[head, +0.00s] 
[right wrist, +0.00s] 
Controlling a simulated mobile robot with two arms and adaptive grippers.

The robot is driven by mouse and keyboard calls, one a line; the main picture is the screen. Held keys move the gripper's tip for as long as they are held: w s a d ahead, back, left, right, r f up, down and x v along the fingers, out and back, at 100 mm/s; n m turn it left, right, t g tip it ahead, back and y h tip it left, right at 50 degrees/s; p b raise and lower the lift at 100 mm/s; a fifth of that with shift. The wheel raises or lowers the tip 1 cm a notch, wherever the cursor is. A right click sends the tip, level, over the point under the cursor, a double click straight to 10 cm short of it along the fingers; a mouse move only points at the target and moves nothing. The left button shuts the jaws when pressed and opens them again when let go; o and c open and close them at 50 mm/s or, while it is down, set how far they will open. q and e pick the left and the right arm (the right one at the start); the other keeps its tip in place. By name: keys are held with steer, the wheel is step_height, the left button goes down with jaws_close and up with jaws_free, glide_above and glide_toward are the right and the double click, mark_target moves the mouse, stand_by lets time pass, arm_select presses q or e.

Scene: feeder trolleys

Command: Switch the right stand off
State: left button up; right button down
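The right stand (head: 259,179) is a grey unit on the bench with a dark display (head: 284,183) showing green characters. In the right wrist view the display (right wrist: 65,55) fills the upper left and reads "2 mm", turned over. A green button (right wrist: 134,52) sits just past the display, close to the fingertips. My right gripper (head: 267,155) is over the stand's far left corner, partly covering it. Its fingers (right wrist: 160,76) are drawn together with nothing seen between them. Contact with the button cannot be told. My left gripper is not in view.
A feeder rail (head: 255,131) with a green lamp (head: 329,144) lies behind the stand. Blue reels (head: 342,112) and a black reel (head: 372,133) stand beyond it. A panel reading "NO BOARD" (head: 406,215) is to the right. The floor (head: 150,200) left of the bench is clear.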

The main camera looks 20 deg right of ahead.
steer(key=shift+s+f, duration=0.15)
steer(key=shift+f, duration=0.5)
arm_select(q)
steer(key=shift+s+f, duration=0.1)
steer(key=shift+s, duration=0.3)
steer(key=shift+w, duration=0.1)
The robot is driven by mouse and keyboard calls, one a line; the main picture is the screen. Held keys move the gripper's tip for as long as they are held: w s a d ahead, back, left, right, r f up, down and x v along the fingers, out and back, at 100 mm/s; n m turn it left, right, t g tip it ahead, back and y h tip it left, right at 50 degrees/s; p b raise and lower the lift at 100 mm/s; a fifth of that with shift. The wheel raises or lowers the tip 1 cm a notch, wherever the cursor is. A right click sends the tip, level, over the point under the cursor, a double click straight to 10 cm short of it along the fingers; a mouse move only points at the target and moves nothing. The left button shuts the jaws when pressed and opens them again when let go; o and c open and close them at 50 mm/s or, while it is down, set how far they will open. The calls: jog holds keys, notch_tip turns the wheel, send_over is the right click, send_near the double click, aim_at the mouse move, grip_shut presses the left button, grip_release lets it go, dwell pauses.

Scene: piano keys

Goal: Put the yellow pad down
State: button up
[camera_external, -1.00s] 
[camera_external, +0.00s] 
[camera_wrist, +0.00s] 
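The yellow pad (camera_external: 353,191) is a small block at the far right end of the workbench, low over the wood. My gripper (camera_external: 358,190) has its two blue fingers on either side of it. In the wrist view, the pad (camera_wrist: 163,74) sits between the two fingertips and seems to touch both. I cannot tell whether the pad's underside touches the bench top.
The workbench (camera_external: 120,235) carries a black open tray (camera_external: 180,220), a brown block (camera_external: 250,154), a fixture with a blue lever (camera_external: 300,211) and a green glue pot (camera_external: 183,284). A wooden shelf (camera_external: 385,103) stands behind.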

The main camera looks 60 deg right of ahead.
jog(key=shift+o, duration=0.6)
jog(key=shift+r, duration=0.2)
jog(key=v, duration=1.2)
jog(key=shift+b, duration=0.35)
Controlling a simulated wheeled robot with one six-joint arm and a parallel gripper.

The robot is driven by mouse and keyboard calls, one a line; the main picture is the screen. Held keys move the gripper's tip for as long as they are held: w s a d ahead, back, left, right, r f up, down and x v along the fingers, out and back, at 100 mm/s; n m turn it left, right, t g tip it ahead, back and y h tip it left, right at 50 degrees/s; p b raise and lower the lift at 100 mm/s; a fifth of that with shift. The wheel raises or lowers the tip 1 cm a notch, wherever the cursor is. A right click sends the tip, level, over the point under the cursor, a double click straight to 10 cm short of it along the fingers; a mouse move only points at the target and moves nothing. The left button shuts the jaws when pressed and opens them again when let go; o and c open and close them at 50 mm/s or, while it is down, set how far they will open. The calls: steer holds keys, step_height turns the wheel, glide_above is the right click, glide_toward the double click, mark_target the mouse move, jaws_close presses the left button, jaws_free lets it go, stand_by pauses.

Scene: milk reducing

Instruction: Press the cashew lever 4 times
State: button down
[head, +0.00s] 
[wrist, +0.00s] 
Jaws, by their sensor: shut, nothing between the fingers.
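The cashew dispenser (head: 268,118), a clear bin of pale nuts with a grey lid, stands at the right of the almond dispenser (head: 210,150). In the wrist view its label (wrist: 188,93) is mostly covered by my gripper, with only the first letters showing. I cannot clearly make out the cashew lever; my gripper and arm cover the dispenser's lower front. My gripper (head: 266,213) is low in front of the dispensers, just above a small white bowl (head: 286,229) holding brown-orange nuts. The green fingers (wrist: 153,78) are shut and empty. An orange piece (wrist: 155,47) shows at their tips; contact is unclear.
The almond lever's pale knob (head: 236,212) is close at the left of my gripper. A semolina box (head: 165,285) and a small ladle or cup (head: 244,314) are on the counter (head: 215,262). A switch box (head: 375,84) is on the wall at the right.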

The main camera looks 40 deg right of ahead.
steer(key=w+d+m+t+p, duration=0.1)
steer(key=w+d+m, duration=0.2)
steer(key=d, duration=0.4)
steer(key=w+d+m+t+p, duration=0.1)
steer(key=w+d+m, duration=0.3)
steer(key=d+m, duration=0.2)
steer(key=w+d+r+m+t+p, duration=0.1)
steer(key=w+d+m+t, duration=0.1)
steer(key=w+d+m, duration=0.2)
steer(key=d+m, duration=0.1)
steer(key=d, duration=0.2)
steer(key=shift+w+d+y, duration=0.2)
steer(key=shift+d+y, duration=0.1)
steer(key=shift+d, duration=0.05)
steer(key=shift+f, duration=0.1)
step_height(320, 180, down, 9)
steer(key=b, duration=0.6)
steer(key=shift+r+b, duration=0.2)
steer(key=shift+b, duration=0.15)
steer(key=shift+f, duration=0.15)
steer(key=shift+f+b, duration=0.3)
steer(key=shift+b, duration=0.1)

··········

Exercise description: Looking at the material above, count the lines that hold "Scene" and give the total alone.

Result: 3